Friday, February 20, 1998

Electricity supply for Brazil

There comes a moment in life when one has to confront so many different problems that one doesn’t quite know where to start. The result is often that one begins by tackling a minor chore such as putting your bedside table drawer in order.

We have been reading during the past few months about the development of a project which will supply electricity to Brazil and which involves construction of extensive distribution systems. We don’t have many details about this project and it could indeed be an excellent one; we certainly hope so! However, we feel that it is of low priority, something like your bedside table drawer, and that it raises certain questions which could diminish its validity as a project.

I have no intention of joining the group of critics of the “I told you so” ilk who must now be gloating over the news of the negative effects El Niño will have on Venezuela’s hydroelectric generation capacity.

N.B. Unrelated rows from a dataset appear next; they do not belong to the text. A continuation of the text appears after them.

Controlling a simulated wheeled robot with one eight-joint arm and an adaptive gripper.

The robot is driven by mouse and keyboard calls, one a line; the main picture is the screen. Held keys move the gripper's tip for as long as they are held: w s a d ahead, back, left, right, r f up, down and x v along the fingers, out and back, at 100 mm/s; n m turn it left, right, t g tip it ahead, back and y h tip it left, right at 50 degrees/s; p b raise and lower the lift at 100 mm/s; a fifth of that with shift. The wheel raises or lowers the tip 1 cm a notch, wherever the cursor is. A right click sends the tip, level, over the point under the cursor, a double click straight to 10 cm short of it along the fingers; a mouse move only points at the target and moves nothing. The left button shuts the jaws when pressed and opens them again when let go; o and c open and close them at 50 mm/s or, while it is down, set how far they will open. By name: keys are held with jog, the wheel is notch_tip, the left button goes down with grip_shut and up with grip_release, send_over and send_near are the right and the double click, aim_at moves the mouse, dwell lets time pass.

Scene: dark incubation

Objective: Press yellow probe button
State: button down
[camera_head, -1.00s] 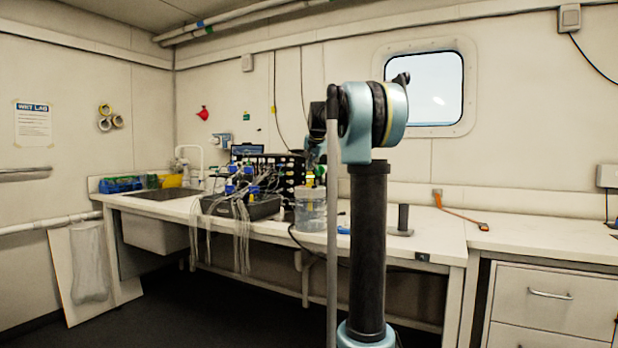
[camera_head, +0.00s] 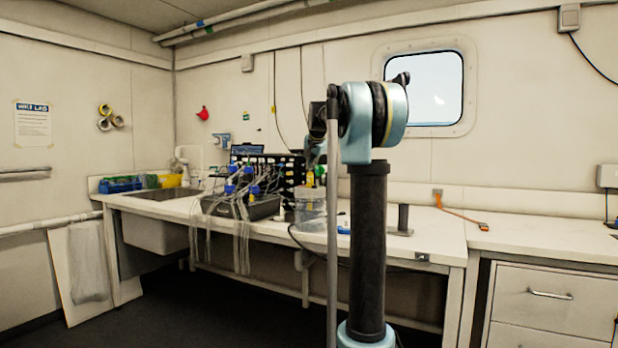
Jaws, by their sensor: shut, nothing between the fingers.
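My arm (camera_head: 375,125) stands in the foreground and reaches away from the camera toward the bench equipment. Its far end is hidden behind its own links and among the equipment, so I cannot make out my gripper or its fingers. The black rack (camera_head: 285,169) has rows of light fittings and stands at the back of the bench.
A dark tray (camera_head: 262,208) with blue-capped bottles and clear tubes sits on the white bench (camera_head: 180,206). A clear container (camera_head: 311,212) stands right of it. A sink and baskets are at the far left.

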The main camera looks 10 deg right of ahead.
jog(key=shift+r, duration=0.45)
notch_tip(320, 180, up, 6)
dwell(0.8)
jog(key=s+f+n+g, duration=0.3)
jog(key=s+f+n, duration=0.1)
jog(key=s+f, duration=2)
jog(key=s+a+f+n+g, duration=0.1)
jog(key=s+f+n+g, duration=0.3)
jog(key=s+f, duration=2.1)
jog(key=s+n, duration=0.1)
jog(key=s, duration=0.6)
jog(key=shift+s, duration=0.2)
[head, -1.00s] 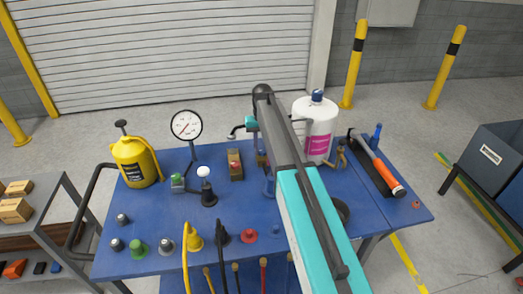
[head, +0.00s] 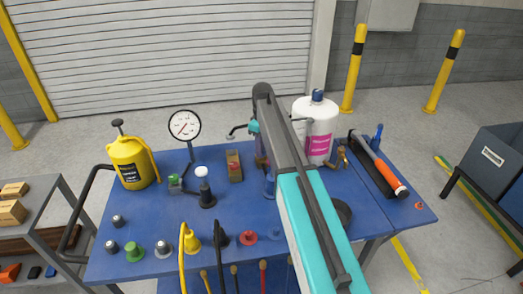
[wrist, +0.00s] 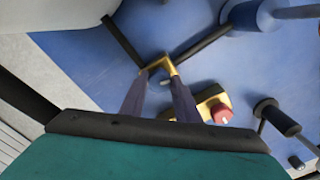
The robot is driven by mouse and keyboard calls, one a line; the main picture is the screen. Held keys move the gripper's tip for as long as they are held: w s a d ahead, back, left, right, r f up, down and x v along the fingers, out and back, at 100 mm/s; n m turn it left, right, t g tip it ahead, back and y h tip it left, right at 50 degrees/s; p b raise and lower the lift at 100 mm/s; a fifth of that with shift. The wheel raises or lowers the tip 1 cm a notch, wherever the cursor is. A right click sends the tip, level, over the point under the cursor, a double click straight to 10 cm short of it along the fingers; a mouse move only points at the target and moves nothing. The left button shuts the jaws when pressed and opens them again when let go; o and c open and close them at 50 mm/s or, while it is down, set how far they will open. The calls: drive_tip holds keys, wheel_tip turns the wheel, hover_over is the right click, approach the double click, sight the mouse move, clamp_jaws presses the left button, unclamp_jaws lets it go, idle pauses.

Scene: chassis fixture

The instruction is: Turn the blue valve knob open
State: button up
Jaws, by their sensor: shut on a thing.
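In the wrist view my gripper (wrist: 160,76) reaches down with its two dark fingers slightly apart, one on each side of a brass fitting (wrist: 161,64). The jaws are shut on this fitting, which has dark pipes running from it. A blue round part (wrist: 252,14) with a dark bar lies beyond, at the upper right. I cannot tell whether it is the valve knob. No blue knob shows clearly between the fingers. In the head view my arm covers the fingers and most of the fitting.
The blue table (head: 140,210) holds a yellow bottle (head: 131,164), a dial gauge (head: 184,125), a red button box (head: 234,166) and a white bottle (head: 317,130). The red button box is close to my fingers.

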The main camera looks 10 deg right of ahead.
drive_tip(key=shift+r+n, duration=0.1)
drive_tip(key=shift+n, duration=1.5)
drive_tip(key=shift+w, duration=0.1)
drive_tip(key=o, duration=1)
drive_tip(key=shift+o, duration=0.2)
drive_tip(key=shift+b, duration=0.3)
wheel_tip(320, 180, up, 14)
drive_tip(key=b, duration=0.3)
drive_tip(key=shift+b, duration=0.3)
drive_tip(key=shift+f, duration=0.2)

Evidently, things like El Niño must completely alter any bases on which the project was developed, but since I consider the former to be an external and fortuitous event, I also feel it is an extremely poor foundation for criticism.

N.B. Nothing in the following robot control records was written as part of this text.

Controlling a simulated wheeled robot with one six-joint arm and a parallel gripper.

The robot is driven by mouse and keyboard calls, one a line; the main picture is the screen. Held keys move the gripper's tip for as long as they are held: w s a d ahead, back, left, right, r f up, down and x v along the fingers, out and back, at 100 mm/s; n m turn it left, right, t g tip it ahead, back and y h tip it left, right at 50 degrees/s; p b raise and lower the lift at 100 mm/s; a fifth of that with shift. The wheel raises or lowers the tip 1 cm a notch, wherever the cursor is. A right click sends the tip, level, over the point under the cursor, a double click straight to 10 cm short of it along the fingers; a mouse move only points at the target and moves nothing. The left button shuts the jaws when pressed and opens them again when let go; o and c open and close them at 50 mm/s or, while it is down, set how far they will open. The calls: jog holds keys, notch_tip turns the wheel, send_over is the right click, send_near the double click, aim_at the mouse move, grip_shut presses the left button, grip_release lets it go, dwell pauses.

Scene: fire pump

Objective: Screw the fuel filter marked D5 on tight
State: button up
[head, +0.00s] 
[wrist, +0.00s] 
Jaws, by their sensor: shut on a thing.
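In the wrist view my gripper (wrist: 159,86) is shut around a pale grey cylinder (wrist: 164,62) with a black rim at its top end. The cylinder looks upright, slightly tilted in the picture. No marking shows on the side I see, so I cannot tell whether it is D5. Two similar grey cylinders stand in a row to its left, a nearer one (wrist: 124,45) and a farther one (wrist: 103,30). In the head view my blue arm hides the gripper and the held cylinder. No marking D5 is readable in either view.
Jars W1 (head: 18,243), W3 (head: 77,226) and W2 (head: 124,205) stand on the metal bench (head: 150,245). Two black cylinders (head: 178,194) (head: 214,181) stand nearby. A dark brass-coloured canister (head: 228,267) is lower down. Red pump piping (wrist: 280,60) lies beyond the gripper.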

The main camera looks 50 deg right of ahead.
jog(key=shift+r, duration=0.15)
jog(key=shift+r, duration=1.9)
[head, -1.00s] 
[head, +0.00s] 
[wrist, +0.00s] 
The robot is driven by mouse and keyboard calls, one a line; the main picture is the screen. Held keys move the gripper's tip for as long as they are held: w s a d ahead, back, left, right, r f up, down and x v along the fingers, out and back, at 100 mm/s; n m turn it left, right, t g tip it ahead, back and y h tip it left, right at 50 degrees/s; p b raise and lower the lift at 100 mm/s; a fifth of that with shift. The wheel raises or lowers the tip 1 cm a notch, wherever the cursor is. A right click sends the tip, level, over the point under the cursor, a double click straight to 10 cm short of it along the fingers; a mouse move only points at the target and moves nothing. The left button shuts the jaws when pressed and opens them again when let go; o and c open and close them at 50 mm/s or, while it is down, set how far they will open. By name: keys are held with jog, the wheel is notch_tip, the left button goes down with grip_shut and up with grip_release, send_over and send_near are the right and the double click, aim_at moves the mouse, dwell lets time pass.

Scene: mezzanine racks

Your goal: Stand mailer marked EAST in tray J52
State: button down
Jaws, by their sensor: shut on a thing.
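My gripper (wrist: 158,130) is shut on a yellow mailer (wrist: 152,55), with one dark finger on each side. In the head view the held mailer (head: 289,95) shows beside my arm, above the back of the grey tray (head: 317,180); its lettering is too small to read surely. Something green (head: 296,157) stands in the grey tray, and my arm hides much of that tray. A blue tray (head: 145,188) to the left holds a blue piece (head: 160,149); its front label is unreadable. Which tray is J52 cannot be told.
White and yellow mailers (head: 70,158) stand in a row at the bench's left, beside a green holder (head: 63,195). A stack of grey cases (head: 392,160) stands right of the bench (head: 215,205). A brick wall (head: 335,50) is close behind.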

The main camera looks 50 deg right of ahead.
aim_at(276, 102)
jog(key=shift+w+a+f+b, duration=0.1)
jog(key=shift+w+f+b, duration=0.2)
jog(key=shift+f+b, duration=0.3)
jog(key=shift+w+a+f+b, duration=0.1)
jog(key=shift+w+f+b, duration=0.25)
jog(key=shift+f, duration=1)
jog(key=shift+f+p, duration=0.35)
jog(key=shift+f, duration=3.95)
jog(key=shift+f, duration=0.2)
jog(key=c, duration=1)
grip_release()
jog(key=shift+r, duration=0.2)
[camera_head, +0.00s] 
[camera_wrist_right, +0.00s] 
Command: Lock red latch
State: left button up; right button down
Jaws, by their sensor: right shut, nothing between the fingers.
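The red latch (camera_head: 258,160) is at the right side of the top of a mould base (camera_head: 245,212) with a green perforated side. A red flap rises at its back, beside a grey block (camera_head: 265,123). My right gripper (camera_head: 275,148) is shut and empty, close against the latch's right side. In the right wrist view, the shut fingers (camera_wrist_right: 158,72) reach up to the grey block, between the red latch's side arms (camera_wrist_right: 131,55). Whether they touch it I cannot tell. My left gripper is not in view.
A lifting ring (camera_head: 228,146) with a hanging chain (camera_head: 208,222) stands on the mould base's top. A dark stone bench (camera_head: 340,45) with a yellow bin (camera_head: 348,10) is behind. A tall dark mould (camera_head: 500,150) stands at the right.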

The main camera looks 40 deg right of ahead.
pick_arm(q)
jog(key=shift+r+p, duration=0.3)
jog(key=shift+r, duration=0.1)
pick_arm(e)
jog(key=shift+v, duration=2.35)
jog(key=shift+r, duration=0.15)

I must admit that my first reaction upon hearing about the project was sheer envy. This sentiment basically comes from my conviction that if we are to invest in transmission lines, the Island of Margarita for one, is probably more deserving than Brazil. I simply don’t understand how and why an important pole of development for the country such as Margarita is being forced into more expensive generation systems such as, for example, the time-worn idea of a gas pipeline from the mainline to the island, while we are simultaneously developing mega-projects in order to export power to Brazil.

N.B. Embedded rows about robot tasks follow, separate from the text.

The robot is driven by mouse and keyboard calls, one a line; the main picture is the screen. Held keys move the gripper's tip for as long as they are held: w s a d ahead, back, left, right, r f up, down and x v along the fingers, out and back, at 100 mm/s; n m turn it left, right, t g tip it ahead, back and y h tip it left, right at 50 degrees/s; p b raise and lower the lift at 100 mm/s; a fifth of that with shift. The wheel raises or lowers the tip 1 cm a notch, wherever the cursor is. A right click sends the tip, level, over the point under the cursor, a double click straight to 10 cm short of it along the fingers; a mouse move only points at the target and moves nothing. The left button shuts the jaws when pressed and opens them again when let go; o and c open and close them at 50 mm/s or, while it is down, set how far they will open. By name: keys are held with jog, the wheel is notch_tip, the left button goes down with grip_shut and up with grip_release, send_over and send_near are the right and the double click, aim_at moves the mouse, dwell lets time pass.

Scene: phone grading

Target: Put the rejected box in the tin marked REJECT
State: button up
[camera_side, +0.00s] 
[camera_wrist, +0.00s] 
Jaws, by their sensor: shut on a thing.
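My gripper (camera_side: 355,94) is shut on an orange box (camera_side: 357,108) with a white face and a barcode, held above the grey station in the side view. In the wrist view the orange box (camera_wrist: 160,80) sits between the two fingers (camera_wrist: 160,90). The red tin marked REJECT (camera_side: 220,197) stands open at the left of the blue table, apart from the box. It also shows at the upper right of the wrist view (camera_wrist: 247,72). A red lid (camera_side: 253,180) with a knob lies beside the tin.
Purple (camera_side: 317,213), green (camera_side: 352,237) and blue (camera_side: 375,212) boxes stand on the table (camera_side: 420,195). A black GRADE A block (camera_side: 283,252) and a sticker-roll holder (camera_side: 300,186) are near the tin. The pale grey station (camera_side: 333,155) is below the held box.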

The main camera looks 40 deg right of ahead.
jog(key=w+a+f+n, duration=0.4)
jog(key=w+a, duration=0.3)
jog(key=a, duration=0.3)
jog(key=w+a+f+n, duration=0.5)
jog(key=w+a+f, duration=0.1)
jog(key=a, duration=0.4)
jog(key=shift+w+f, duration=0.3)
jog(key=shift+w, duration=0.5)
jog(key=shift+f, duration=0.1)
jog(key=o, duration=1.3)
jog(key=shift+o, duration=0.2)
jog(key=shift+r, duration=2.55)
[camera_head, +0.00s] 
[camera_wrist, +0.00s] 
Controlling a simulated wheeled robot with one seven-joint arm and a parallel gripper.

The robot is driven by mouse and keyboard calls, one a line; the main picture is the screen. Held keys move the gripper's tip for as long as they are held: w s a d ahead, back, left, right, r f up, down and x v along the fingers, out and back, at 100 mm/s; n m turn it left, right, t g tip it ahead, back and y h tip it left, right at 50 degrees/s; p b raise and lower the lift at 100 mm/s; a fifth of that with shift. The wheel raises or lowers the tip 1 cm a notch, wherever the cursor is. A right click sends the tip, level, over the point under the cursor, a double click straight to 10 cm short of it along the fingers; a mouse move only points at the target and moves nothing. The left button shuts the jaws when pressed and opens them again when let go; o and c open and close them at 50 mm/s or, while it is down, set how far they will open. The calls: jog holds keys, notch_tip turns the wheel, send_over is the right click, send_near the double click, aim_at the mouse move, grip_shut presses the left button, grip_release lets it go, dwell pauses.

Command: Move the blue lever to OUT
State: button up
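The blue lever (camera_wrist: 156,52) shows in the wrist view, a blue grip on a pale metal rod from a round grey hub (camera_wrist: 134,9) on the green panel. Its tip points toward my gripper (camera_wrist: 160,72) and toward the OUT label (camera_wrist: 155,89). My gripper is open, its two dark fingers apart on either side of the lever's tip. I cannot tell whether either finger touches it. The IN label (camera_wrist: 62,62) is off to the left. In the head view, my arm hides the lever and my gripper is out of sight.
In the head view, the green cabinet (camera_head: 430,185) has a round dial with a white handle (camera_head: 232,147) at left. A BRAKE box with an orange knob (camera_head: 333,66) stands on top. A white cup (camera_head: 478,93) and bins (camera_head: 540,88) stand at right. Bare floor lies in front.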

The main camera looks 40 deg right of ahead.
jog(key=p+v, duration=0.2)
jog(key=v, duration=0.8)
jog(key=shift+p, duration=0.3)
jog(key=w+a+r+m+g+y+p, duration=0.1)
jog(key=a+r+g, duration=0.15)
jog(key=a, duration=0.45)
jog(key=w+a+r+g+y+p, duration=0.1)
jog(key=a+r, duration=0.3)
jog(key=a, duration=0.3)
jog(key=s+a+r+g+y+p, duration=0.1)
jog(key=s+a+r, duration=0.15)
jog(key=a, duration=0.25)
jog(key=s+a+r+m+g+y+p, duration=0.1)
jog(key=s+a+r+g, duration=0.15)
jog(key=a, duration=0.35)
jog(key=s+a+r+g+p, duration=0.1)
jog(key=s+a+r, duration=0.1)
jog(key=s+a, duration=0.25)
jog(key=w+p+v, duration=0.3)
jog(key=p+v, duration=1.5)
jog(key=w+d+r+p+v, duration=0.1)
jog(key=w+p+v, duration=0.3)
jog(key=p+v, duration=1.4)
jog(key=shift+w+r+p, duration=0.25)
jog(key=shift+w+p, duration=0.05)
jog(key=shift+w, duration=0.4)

You don’t have to be an expert in environmental affairs to suspect that a 217 Km. suspended power line which must be supported by 512 towers, each of them 36 meters high, spread out through environmentally sensitive areas such as the Canaima National Park, the Imataca Forest Reserve and the Southern Protection Zone of the State of Bolívar, must have serious implications. It is not enough to assert that there will be special care taken to camouflage the towers in order to reduce contrast with the horizon.

I propose that we study the possibility of a swap. A new power distribution system for Margarita, via suspended lines and submarine cables, in exchange for a gas pipeline (underground) to Brazil. The latter can then build it’s own power plants wherever and whenever it sees fit.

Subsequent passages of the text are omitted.